Wybory w Afganistanie miały być dowodem trwałych przemian społeczno-politycznych, a obnażyły dramat tego kraju. Czego więc możemy spodziewać się w przyszłości?

Wybory miały pokazać, że mieszkańcy Afganistanu, doświadczeni przez komunizm czy fundamentalny islam, będą podążać drogą demokracji na wzór państw Zachodu.
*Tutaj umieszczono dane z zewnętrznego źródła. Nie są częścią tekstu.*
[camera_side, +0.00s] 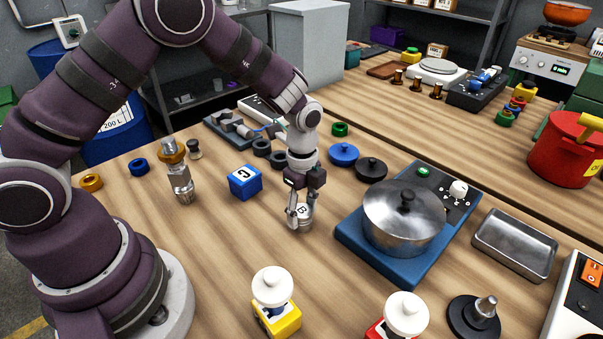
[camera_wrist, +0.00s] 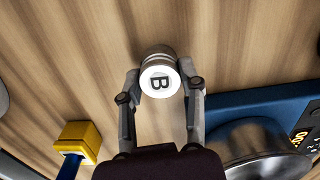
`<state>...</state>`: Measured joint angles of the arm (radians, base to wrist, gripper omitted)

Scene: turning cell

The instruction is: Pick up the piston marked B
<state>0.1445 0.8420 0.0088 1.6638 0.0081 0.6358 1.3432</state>
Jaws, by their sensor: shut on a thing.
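The piston marked B (camera_side: 303,213) is a short silver-grey cylinder with a white top bearing the letter B. It stands upright on the wooden table near the middle of the side view. In the wrist view the piston's top (camera_wrist: 158,82) faces the camera, between the fingers. My gripper (camera_side: 300,212) points down with its fingers around the piston and is shut on it. In the wrist view my gripper (camera_wrist: 160,88) has one finger on each side of the piston. I cannot see a gap between the piston's base and the table.
A blue block marked C (camera_side: 245,182) stands to the left. A steel pot (camera_side: 403,220) on a blue hot plate (camera_side: 350,235) stands close on the right. A metal tray (camera_side: 513,245) lies further right. The wood in front of the piston is bare.

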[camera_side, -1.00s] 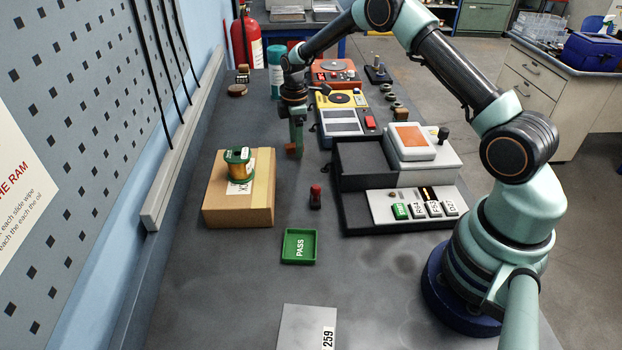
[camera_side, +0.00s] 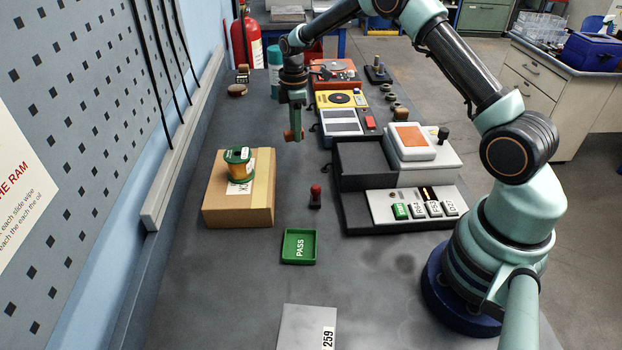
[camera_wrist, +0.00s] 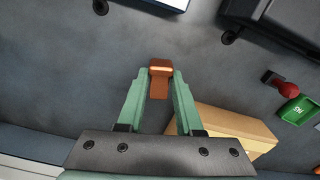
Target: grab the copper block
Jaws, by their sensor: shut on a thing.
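The copper block (camera_side: 293,135) is a small orange-brown piece between the fingertips of my gripper (camera_side: 298,130) in the side view. In the wrist view the block (camera_wrist: 159,80) shows between the two green fingers of my gripper (camera_wrist: 160,84), which are shut on it. Part of the block is hidden by the fingers in the side view. The gripper points down and holds the block above the dark bench top, behind the cardboard box.
A cardboard box (camera_side: 225,212) with a wire spool (camera_side: 240,165) stands in front. A red-knobbed stamp (camera_side: 315,196) and green PASS tray (camera_side: 286,259) are nearer. A black open tray (camera_side: 352,219) and yellow device (camera_side: 341,99) stand to the right. The bench around the block is clear.

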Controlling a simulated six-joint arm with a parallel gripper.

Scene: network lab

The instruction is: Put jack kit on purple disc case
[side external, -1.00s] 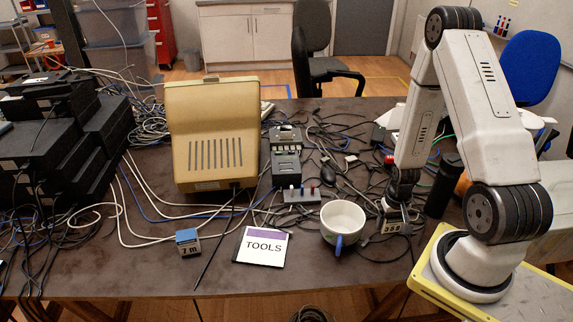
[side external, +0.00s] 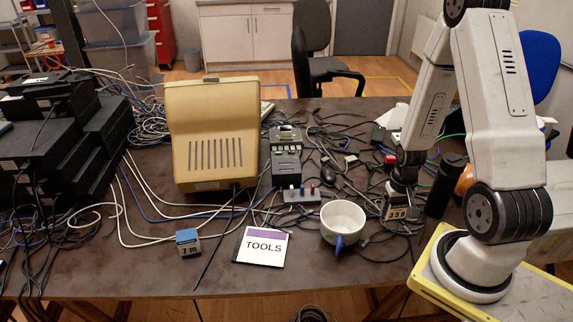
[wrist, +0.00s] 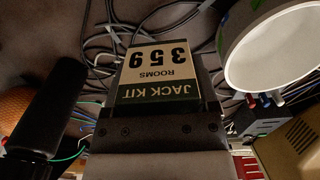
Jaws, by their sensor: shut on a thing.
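The jack kit (side external: 396,211) is a small dark box with a cream label reading 359. My gripper (side external: 400,193) is shut on it from above and holds it right of the mug. In the wrist view, the jack kit (wrist: 162,75) sits between the fingers, its label reading "JACK KIT ROOMS 359" upside down. The purple disc case (side external: 262,247), white with a purple band and the word TOOLS, lies flat at the table's front, left of the mug and apart from my gripper. It does not show in the wrist view.
A white mug (side external: 342,219) with a blue handle stands between the disc case and the jack kit. A blue-topped box (side external: 188,242) is left of the case. A black cylinder (side external: 445,186) stands right of my gripper. Cables cover much of the table behind.

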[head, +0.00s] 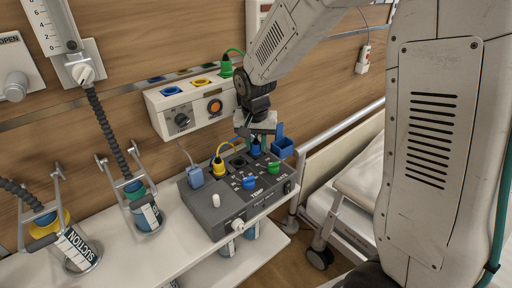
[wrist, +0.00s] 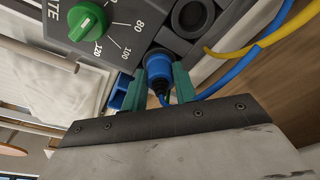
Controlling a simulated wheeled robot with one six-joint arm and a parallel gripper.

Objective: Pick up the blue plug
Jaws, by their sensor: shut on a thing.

Okazało się jednak, że obnażyły one dramat tego kraju iluzoryczność przemian, niewydajność i nieskuteczność prowadzonych dotąd działań pomocowych (bo jak inaczej rozumieć wezwania o nowy plan strategiczny), alienację kobiet w życiu publicznym, a ponadto ukazały partykularne interesy grup walczących o władzę – czyli wszystko, z czym Zachód próbuje walczyć już od ośmiu lat.

Oczywiste staje się pytanie o to, kto wygrał afgańskie wybory, choć może łatwiej byłoby powiedzieć, kto w Afganistanie przegrał. Głos krytyków, że przegrali wszyscy, niczego nie wyjaśnia. Stwierdzenie, że porażkę ponieśli talibowie, również nie przekonuje. Wydaje się, że przegrał Karzaj, nawet jeśli będzie sprawował
urząd prezydenta przez następne lata. A Afganistan, chociaż niewątpliwie inny, pozostał bytem niedookreślonym, co do którego nie ma konkretnych planów. Czego więc możemy spodziewać się w przyszłości?
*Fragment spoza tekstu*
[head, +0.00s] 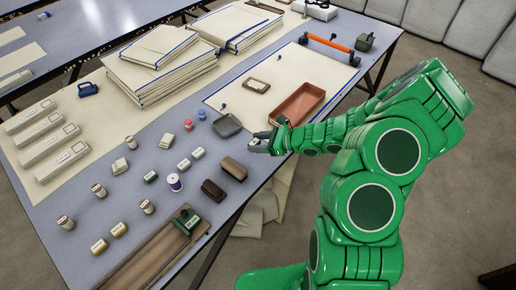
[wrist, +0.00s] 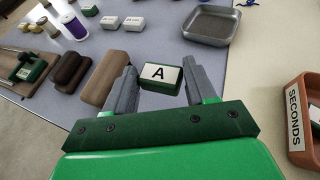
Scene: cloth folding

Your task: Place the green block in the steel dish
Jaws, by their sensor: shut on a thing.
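My gripper (wrist: 160,82) is shut on a dark green block (wrist: 160,87) with a white label reading "A", held between the fingertips. In the head view my gripper (head: 258,144) is over the right part of the table, and the block is hard to make out there. The steel dish (wrist: 211,25) is a shallow grey square pan. It lies beyond and to the right of the held block in the wrist view. In the head view the dish (head: 228,126) is just left of my gripper and looks empty.
A terracotta tray (head: 299,103) labelled "SECONDS" stands right of my gripper. Brown blocks (head: 234,168), a purple spool (head: 174,182), and another green-sided labelled block (head: 151,176) lie to the left. Bare table surrounds the dish on its near side.

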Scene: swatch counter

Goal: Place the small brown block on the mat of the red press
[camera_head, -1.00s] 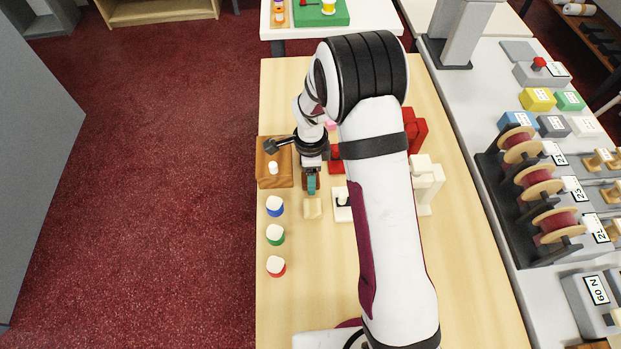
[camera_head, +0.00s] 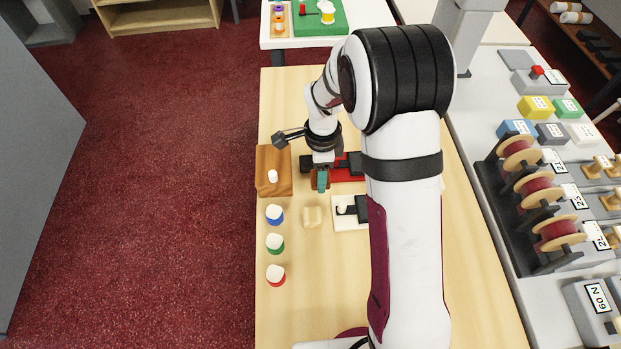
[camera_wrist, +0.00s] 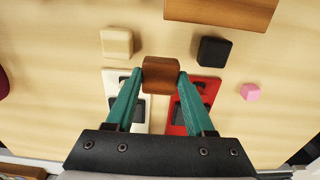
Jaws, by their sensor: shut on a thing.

Kiedy w 1839 roku Brytyjczycy przekraczali Przełęcz Chajberską, gdy wieźli do Kabulu nowego władcę Szaha Szudżę, który miał zająć miejsce panującego wówczas emira Dost Mohammada, mieli dla Afganistanu plan. Stanowił on cześć traktatu znanego bardziej jako Simla Manifesto, podpisanego w lipcu 1838 roku, na mocy którego kraj ten miał między innymi uznać niezależność Sikhów. W rzeczywistości jednak traktat oznaczał wypowiedzenie wojny Dost Muhammadowi.
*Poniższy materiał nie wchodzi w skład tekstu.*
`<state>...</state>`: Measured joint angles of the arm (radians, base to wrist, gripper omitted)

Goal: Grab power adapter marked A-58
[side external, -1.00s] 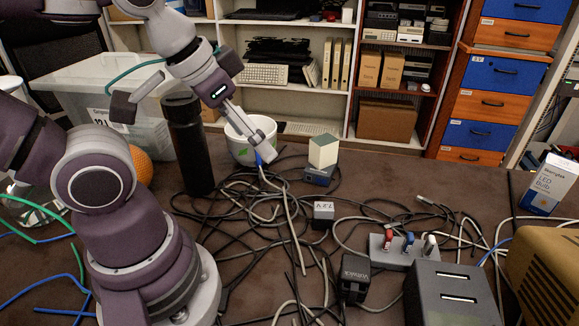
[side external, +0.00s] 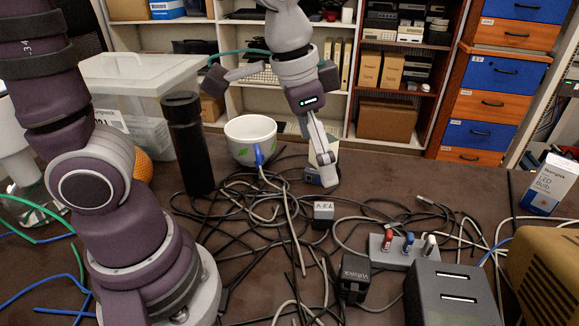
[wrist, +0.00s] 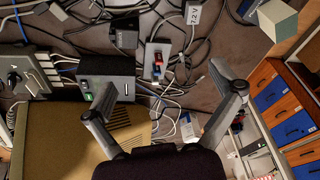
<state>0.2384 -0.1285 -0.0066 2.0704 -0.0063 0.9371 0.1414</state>
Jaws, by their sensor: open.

Chociaż osadzenie na tronie Szudży zostało przez część społeczeństwa afgańskiego przyjęte z zadowoleniem, ze względu na nadzieje pokładane we władcy z rodu Sadozajów (po śmierci Ahmada Szaha Durraniego dochodziło do walk między pasztuńskimi rodami: Sadozaj i Muhammadzaj), to dość szybko dawni zwolennicy odwrócili się od władcy. Doprowadziło to do wybuchu pierwszej wojny między Brytyjczykami a Afgańczykami, a w konsekwencji do śmierci Szudży. Odtąd władca ten symbolizuje króla-marionetkę w rękach obcych mocarstw. Do niego był przyrównywany Babrak Karmal, który wjechał do Afganistanu na radzieckich czołgach. Z nim porównywano również Karzaja, zwłaszcza po 2006 roku, kiedy w jego polityce zaszły ogromne zmiany, które doprowadziły do odejścia z rządu polityków kojarzonych z bohaterem Tadżyków – Ahmadem Szahem Masudem (jednym z nich jest obecny przeciwnik Karzaja – doktor Abdullah). Trochę paradoksalnie do takich porównań uciekał się mułła Omar, który próbował wykazać „obcość” Karzaja. Szah Szudża jest więc wyobrażeniem obcego, który jednak pochodzi z Afganistanu. Napięcia, jakie wywołuje dyskusja o tym, co jest swoje, a co obce, dzisiaj są bardzo widoczne w tym kraju.

Afgańskie rozmowy

Swego czasu Karzaj dowodził, że obcym w Afganistanie jest ten, kto zabija Afgańczyka. Twierdził, że Afgańczyk nie może zabić rodaka, a jeśli to robi na przykład talib, to z pewnością Afgańczykiem nie jest. Sięgamy tu do problemu wzajemnej kategoryzacji mieszkańców Afganistanu, która determinuje pamięć zbiorową. Z jednej strony, może być ona źródłem pojednania, z drugiej zaś, konfliktu. Przyjąć jednak należy, że w Afganistanie żyją przynajmniej dwie grupy, których cele są całkiem różne. Jedni pragną modernizacji i demokracji, drudzy – wręcz przeciwnie – dążą do zachowania tradycyjnych wartości. Czy może istnieć między nimi porozumienie?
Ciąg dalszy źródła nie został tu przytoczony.